## EXERCISE OBJECTIVE
Restate the listing below word for word, omitting any images.

## GIVEN MATERIAL

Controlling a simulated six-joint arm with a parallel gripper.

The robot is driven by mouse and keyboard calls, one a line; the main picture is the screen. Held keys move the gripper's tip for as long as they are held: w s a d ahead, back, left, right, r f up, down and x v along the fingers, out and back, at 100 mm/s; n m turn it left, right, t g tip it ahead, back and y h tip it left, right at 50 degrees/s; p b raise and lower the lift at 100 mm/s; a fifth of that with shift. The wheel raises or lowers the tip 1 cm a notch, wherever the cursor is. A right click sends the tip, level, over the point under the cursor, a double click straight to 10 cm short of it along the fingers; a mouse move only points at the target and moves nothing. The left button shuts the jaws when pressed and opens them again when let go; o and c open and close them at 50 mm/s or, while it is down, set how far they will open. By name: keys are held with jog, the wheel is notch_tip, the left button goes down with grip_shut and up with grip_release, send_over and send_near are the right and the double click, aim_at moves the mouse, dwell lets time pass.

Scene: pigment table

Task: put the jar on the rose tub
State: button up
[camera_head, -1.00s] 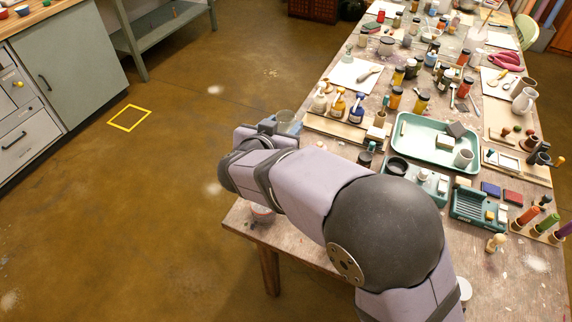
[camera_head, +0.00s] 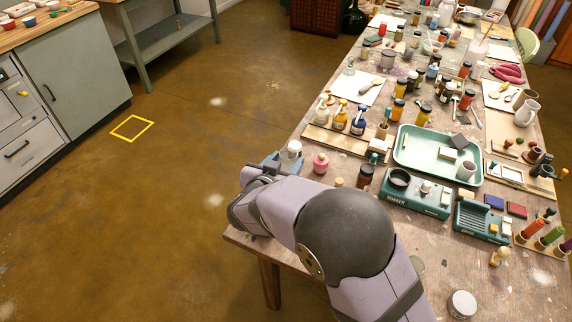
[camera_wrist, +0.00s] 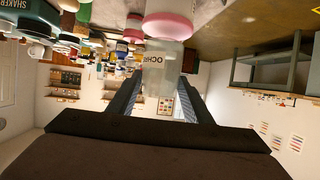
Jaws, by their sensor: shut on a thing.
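My gripper (camera_wrist: 160,98) is shut on the jar (camera_wrist: 160,62), a pale see-through jar with dark lettering on its label. In the head view the jar (camera_head: 292,153) shows at the end of my arm, with my gripper (camera_head: 275,164) partly hidden behind my wrist. The rose tub (camera_head: 321,163) is small, round and pink, and stands near the table's left edge, just right of the jar. A pink round thing (camera_wrist: 168,28), apparently the same tub, shows right past the jar in the upside-down wrist view. I cannot tell whether they touch.
A dark bottle (camera_head: 365,177) and a teal box (camera_head: 415,195) stand right of the tub. A wooden rack (camera_head: 338,141) with pump bottles lies behind it. A green tray (camera_head: 405,150) sits farther right. A lidded jar (camera_head: 462,304) stands near the front.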

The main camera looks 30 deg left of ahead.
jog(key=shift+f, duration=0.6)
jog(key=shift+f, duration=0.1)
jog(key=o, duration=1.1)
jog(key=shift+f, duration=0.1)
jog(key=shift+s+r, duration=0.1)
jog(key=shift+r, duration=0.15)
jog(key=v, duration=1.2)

## ANSWER TO THIS PROBLEM
Controlling a simulated six-joint arm with a parallel gripper.

The robot is driven by mouse and keyboard calls, one a line; the main picture is the screen. Held keys move the gripper's tip for as long as they are held: w s a d ahead, back, left, right, r f up, down and x v along the fingers, out and back, at 100 mm/s; n m turn it left, right, t g tip it ahead, back and y h tip it left, right at 50 degrees/s; p b raise and lower the lift at 100 mm/s; a fifth of that with shift. The wheel raises or lowers the tip 1 cm a notch, wherever the cursor is. A right click sends the tip, level, over the point under the cursor, a double click straight to 10 cm short of it along the fingers; a mouse move only points at the target and moves nothing. The left button shuts the jaws when pressed and opens them again when let go; o and c open and close them at 50 mm/s or, while it is down, set how far they will open. By name: keys are held with jog, the wheel is notch_tip, the left button goes down with grip_shut and up with grip_release, send_over and send_near are the right and the double click, aim_at moves the mouse, dwell lets time pass.

Scene: pigment table

Task: put the jar on the rose tub
State: button up
[camera_head, -1.00s] 
[camera_head, +0.00s] 
[camera_wrist, +0.00s] 
Jaws, by their sensor: shut on a thing.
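My gripper (camera_wrist: 160,98) is shut on the jar (camera_wrist: 160,62), a pale see-through jar with dark lettering on its label. In the head view the jar (camera_head: 292,153) shows at the end of my arm, with my gripper (camera_head: 275,164) partly hidden behind my wrist. The rose tub (camera_head: 321,163) is small, round and pink, and stands near the table's left edge, just right of the jar. A pink round thing (camera_wrist: 168,28), apparently the same tub, shows right past the jar in the upside-down wrist view. I cannot tell whether they touch.
A dark bottle (camera_head: 365,177) and a teal box (camera_head: 415,195) stand right of the tub. A wooden rack (camera_head: 338,141) with pump bottles lies behind it. A green tray (camera_head: 405,150) sits farther right. A lidded jar (camera_head: 462,304) stands near the front.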

The main camera looks 30 deg left of ahead.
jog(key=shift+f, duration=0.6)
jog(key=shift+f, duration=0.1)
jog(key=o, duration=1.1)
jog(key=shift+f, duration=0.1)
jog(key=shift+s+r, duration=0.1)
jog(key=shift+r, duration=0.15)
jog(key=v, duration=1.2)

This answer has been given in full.